No fundo, trata-se de uma dramaturgia da “literatura como palco”, conforme defende Wolfgang Iser (1993), e segundo a qual, na desordem do evento comunicativo contra a ideia do mimetismo, a presença do objeto representado acontece sempre por intermédio de um ato performativo duplo que revela o que está e não está presente no discurso (p. 232). A mímica parodiada, ou o seu duplo, do discurso e da ‘cena’, por seu turno, provém ao corpo representativo e representado em palco, a possibilidade de uma recondução de papéis ao próprio corpo, não mais o ator mas o ator em si poeta, e reconcepção de modelos de arte através de processos irónicos de metalinguagem.

Desta forma, pode afirmar-se, o corpo como produção estética e poesia, daqueles poetas-performers, desempenha aqui a dupla ficção do corpo histórico, no sentido de Paul Connerton (1999), que, em Como as Sociedades Recordam, propõe o estudo da memória social a partir das práticas corporais, defendendo que “as imagens do passado e o conhecimento dele recolhido são (…) transmitidos e conservados através de performances (mais ou menos rituais)” (p. 4). No sentido em que as circunstâncias e a historicidade são incorporada pela subversão precisamente daquelas imagens cristalizadas e utópicas de passado, estamos perante o conceito já enunciado de performatividade proposto por Fischer-Lichte, aqui aprofundado:

[performers]they are not free to choose what possibilities to embody, or which identity to adopt. Neither are they wholly determined by society. While society might attempt to enforce the embodiment of certain possibilities by punishing deviation,

it cannot generally prevent individuals from pursuing them (Fischer-Lichte, 2008, p. 27).
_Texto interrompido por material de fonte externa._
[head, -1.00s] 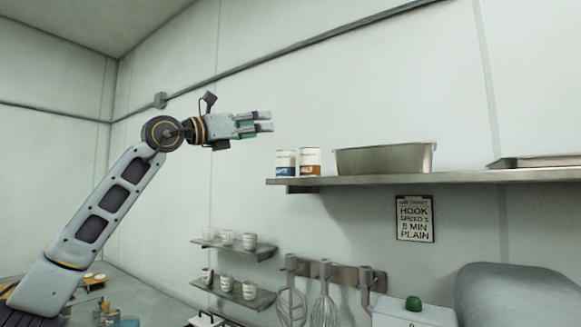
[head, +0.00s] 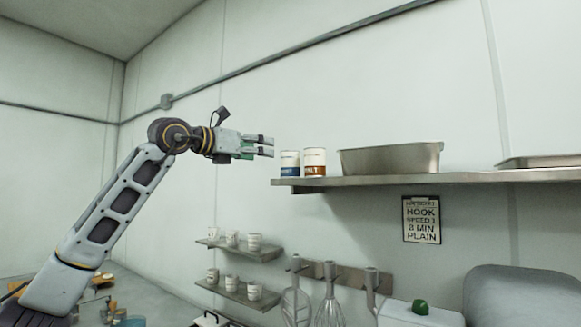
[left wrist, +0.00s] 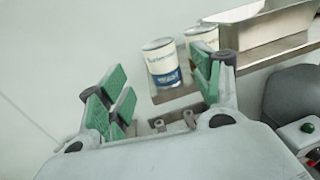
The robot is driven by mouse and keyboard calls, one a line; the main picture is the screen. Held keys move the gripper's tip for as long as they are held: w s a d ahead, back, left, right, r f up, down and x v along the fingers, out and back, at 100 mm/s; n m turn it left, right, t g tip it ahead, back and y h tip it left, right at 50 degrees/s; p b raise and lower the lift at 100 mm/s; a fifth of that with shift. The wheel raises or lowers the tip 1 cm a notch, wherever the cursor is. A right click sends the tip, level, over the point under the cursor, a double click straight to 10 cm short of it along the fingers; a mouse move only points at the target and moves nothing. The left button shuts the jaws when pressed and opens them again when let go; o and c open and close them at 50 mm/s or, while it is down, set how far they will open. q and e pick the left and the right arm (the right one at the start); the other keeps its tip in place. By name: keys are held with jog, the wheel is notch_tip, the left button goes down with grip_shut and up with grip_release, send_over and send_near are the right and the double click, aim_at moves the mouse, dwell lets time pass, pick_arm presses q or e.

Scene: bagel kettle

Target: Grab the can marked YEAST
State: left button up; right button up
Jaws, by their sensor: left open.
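Two cans stand at the left end of the wall shelf. The other has a brown-orange band (head: 314,163) that seems to read MALT. My left gripper (head: 268,146) is open and empty, just left of the blue-banded can and slightly above its middle. In the left wrist view the blue-banded can (left wrist: 163,64) appears beyond the fingers, between them and closer to the right finger. The other can (left wrist: 203,39) is partly hidden behind that finger. My right gripper is not in view.
The cans' shelf (head: 400,181) also carries a metal pan (head: 391,159) close right of the cans and a flat tray (head: 540,161). Lower small shelves hold several cups (head: 254,241). A sign (head: 421,219) and hanging whisks are below. The wall left of the cans is bare.

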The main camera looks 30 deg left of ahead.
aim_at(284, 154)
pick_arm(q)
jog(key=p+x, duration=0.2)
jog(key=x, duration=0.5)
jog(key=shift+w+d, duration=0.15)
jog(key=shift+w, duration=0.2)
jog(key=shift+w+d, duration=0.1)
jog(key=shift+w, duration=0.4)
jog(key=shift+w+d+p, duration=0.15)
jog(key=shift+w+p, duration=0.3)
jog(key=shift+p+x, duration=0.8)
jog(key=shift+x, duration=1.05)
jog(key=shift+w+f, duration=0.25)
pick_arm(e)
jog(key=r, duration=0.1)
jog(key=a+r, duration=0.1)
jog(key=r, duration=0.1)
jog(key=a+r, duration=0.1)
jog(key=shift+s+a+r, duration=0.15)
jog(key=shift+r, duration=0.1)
Ou seja, a determinação pode ser subvertida sem no entanto deixar de ser determinada na medida em que até a subversão é a assimilação de um contexto. Daí a importância de reler a história e a arte da história nas intervenções destes poetas.
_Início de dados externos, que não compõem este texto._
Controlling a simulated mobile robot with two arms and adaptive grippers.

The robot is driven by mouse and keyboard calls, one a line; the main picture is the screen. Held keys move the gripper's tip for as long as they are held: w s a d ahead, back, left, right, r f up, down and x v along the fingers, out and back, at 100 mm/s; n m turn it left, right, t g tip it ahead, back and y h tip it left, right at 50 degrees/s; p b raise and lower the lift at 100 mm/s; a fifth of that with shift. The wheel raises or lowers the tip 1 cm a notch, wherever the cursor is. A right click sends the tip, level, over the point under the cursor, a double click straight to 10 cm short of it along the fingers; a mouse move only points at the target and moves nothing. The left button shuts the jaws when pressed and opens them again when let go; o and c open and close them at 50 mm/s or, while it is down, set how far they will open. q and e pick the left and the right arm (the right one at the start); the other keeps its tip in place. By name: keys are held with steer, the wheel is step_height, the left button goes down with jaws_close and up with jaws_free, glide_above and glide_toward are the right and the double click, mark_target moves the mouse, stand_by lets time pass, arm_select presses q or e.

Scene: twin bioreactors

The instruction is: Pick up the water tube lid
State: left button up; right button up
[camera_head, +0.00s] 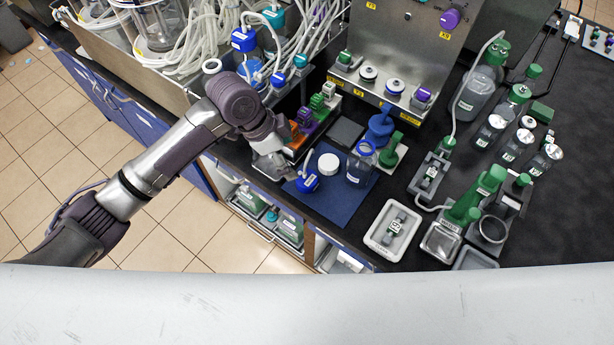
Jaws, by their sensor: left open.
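A blue lid with a white label and a pale tube (307,183), which looks like the water tube lid, lies on the blue mat (335,208) near the bench's front edge. My left gripper (282,171) is open, just left of this lid. Its fingers are small and partly hidden by the wrist, and I cannot tell whether they touch the lid. A clear bottle with a blue neck ring (360,164) stands on the mat to the right. A white round cap (328,163) lies between the lid and the bottle. My right gripper is not in view.
Coloured small blocks (308,118) stand behind my left gripper. A blue funnel-like piece (380,128) stands behind the bottle. A white tray (392,231) and green-capped bottles (478,92) are to the right. The front of the mat is clear.

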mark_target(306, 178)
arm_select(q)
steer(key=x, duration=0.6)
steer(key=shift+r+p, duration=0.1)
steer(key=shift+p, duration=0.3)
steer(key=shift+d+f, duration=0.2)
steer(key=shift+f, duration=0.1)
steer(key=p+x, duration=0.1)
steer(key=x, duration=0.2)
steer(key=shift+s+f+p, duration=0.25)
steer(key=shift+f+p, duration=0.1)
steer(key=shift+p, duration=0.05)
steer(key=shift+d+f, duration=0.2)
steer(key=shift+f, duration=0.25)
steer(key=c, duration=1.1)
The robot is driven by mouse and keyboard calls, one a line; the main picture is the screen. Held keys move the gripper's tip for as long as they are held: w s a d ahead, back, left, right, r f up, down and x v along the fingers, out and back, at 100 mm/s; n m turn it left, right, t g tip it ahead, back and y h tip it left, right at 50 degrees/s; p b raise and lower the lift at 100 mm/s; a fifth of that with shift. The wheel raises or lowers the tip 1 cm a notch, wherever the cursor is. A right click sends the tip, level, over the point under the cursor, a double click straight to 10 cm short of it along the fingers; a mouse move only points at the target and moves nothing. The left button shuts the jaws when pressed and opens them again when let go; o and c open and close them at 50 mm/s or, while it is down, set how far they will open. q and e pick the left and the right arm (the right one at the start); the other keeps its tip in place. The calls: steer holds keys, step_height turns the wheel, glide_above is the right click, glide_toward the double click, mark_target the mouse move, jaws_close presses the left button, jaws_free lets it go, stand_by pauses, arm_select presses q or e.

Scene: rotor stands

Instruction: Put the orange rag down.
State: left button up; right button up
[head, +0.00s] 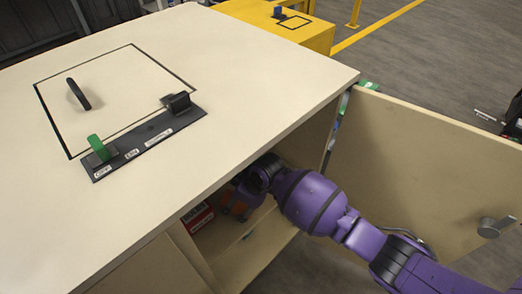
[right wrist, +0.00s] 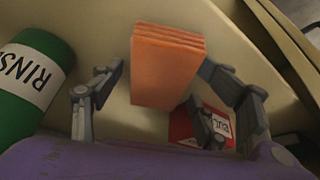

Esta “reposição radical do corpo humano” pelo uso reflexivo (Birringer, 1991, p. 224), como observa Birringer a propósito da recolocação do corpo na cena pós-moderna, observável naqueles dois autores, assinala assim a dupla deslocação e regresso ao corpo pelo movimento subversivo de história, pós-utópico, abandonando-se a história e os ideais utópicos dos anos sessenta. Assim, a relevância destas intervenções decorre da sua relação com o contexto específico dos anos oitenta.

Em Portugal, o ambiente de profunda mudança e “reterritorialização cultural” (Barroso et al., 2006, p. 98) após o 25 de Abril, fica marcado por dois momentos e tendências que podem ser delimitados em traços gerais do seguinte modo: uma primeira fase, de vanguarda e renovação estética, de abertura ao pós-conceptualismo europeu e norte-americano, sobretudo nas artes visuais e poesia visual e experimental, que tem na emblemática “Alternativa Zero” de Ernesto de Sousa em 1977, a sua manifestação coletiva mais emblemática;4 uma segunda, cujo início pode ser identificado em 1986 após a integração europeia, no contexto da qual se procura a todo o custo, por via institucional, a recauchutagem e projeção de uma portugalidade europeia identitária, a internacionalização e institucionalização do mercado de arte português e o abrandamento das tendências experimentais.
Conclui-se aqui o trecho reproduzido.